Here's a taste of Beckley's argument (footnotes omitted):
Unfortunately, however, most scholars measure resources with gross indicators, such as gross domestic product (GDP); military spending; or the Composite Indicator of National Capability (CINC), which combines data on military spending, troops, population, urban population, iron and steel production, and energy consumption. These indicators systematically exaggerate the wealth and military capabilities of poor, populous countries, because they tally countries’ resources without deducting the costs countries pay to police, protect, and serve their people. A country with a big population might produce vast output and field a large army, but it also may bear massive welfare and security burdens that drain its wealth and bog down its military, leaving it with few resources for power projection abroad. ... 
Standard gross indicators are not good enough; they are logically unsound and empirically unreliable, severely mischaracterizing the balance of power in numerous cases, including in some of the most consequential geopolitical events in modern history. ... The hype about China’s rise, however, has been based largely on gross indicators that ignore costs. When costs are accounted for, it becomes clear that the United States’ economic and military lead over China is much larger than typically assumed—and the trends are mostly in America’s favor.
As an alternative, Beckley hearkens back to a suggestion originally made by the historian Paul Bairoch in a 1976 article, when he argued that the “strength of a nation could be found in a formula combining per capita and total GDP.” Beckley writes:
Bairoch did not elaborate on this point, but subsequent research supports his intuition: as noted, scholars already believe that GDP represents the gross size of a state’s economic and military output, and there is a large literature showing that GDP per capita serves as a reliable proxy for economic and military efficiency. ... Military studies also show that the higher a country’s GDP per capita, the more efficiently its military fights in battle. The reason is that a vibrant civilian economy helps a country produce advanced weapons, train skillful military personnel, and manage complex military systems. ... GDP per capita thus provides a rough but reliable measure of economic and military efficiency. ... Combining GDP with GDP per capita thus yields an indicator that accounts for size and efficiency, the two main dimensions of net resources. ...
To create a rough proxy for net resources, I follow Bairoch’s advice by simply multiplying GDP by GDP per capita, creating an index that gives equal weight to a nation’s gross output and its output per person. ... Future studies can experiment with ways to improve this measure by adjusting the weights or, even better, by expanding the databases created by the World Bank and the United Nations or developing new measures of net stocks of resources. For now, however, multiplying GDP by GDP per capita yields a primitive proxy that scholars can use to evaluate the importance of net resources in international politics.
Beckley applies this measure of power to a number of major international conflicts in the past that would otherwise be perplexing. One example is the conflicts between Britain and China from 1839-1911. China's GDP and defense budget were more than twice the size of Britain's, and yet Britain kept winning the battles. But China was a low-income country. "By standard indicators, China looked like a superpower in the nineteenth and early twentieth centuries. It had the largest GDP and military in the world until the 1890s, and the second largest GDP and military until the 1930s. During this time, however, China suffered a “century of humiliation” in which it lost significant territory and most of its sovereign rights, fighting at least a dozen wars on its home soil—and losing every single one of them."

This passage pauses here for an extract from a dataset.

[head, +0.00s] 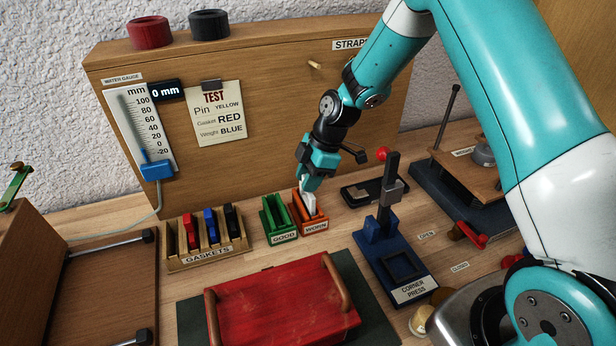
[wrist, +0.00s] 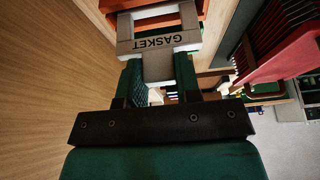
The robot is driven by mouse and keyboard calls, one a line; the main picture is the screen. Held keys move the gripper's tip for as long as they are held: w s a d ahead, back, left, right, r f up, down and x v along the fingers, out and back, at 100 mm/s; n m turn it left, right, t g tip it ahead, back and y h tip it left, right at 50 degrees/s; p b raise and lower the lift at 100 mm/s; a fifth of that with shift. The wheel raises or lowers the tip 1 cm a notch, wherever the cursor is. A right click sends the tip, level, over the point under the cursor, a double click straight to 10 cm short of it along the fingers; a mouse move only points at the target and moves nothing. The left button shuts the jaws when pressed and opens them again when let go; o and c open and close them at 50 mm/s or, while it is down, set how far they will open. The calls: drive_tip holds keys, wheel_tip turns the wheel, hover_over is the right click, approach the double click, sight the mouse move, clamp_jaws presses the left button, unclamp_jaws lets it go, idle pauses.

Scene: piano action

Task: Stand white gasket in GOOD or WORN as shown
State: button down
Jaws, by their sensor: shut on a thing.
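The white gasket (head: 309,203) is in my gripper (head: 307,186), held at the orange WORN holder (head: 324,219). In the wrist view the fingers (wrist: 158,70) are shut on the gasket (wrist: 188,37), which has a grey band lettered GASKET. Orange holder walls (wrist: 205,8) show right beyond it. The gasket looks upright, with its lower part at or within the WORN holder; whether it touches the bottom is hidden. The green GOOD holder (head: 267,222) stands just left and looks empty.
A wooden GASKETS rack (head: 174,262) holds red, blue and black gaskets at the left. The blue CORNER PRESS (head: 407,289) stands right of the holders, with a black tray (head: 350,194) behind. A red lidded box (head: 285,305) lies in front. The water gauge (head: 137,120) display reads 0 mm.

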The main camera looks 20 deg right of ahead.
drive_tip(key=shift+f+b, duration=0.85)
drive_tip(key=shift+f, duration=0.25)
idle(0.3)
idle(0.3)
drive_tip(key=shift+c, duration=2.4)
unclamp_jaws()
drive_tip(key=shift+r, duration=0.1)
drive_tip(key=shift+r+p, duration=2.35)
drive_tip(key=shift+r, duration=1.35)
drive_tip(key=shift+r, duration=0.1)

Beckley offers a number of other  historical examples, but the case of modern China is perhaps of most immediate interest. He writes:

"OSince the 1990s, and especially since the 2008 financial crisis, hundreds of books and thousands of articles and reports have asserted that the United States’ economic and military edge over other nations is eroding and that the world will soon become multipolar. The main evidence typically cited for these trends is China’s rising GDP and military spending and various statistics that are essentially subcomponents of GDP—most notably, China’s massive manufacturing output; volume of exports; trade surplus with the United States; infrastructure spending; consumer spending; and large government bureaucracy and scientiªc establishment. The problem, however, is that these are the same gross indicators that made China look like a superpower during its century of humiliation: in the mid-1800s, China had the world’s largest economy and military; led the world in manufacturing output; ran a trade surplus with Britain; presided over a tributary system that extended Chinese trade and investment, infrastructure projects, and soft power across continental East Asia; and was celebrated in the West for its consumer market potential and tradition of bureaucratic competence and scientific ingenuity.

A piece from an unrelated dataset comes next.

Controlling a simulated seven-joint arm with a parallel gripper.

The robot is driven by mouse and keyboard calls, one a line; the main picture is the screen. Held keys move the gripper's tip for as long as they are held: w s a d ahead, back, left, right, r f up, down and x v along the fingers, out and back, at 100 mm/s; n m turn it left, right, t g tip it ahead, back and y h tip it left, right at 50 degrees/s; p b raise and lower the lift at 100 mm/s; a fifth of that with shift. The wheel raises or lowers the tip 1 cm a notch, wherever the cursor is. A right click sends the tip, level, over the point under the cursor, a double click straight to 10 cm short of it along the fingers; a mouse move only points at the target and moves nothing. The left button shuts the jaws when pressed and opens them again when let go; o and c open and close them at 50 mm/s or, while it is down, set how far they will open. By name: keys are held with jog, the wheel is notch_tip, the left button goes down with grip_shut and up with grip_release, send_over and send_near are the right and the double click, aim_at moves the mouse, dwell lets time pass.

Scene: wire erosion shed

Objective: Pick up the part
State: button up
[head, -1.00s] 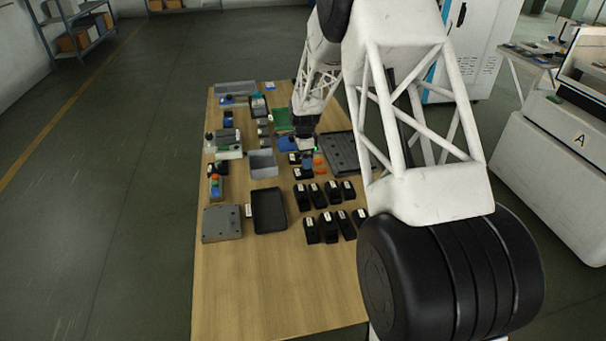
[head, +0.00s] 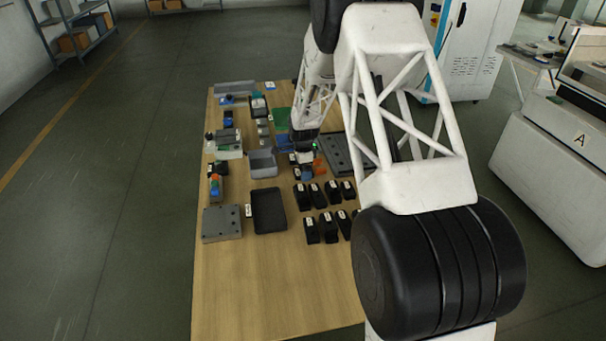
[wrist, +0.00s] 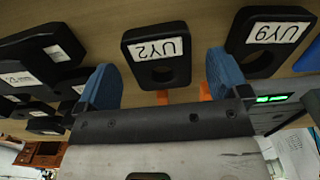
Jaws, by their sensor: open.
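The part is not singled out by any mark that I can see. In the wrist view my gripper (wrist: 163,79) is open, its blue fingertips wide apart. A similar black block labelled UY9 (wrist: 262,61) lies to the right, just beyond the right fingertip. In the head view my gripper (head: 304,165) is over the table near the black blocks; its fingertips are too small to make out there.
Rows of black labelled blocks (head: 329,228) stand on the wooden table (head: 265,290). A black tray (head: 268,211), a grey plate (head: 222,223) and a grey bin (head: 262,163) are to the left. A dark holed plate (head: 337,154) lies right of my gripper. The table's near end is clear.

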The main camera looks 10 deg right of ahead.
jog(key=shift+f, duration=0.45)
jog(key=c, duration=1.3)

Obviously China is not as weak today as it was in the nineteenth century, but neither is it as powerful as its gross resources suggest. China may have the world’s biggest economy and military, but it also leads the world in debt; resource consumption; pollution; useless infrastructure and wasted industrial capacity; scientiªc fraud; internal security spending; border disputes; and populations of invalids, geriatrics, and pensioners. China also uses seven times the input to generate a given level of economic output as the United States and is surrounded by nineteen countries, most of which are hostile toward China, politically unstable, or both. Accounting for even a fraction of these production, welfare, and security costs substantially reduces the significance of China’s rise.

For a rough image the US-China power balance by different metrics, the first figure compares GDP. The second figure is the CINC measurement mentioned above. The third figure multiplies the size of GDP by per capita GDP. In this third sense, the US remains far more powerful than China.

The world is in the process of shifting from a situation in which the largest economies also tend to be high in per capita GDP to a situation in which many of the largest economies are populous middle-income countries, so Beckley's argument matters a lot.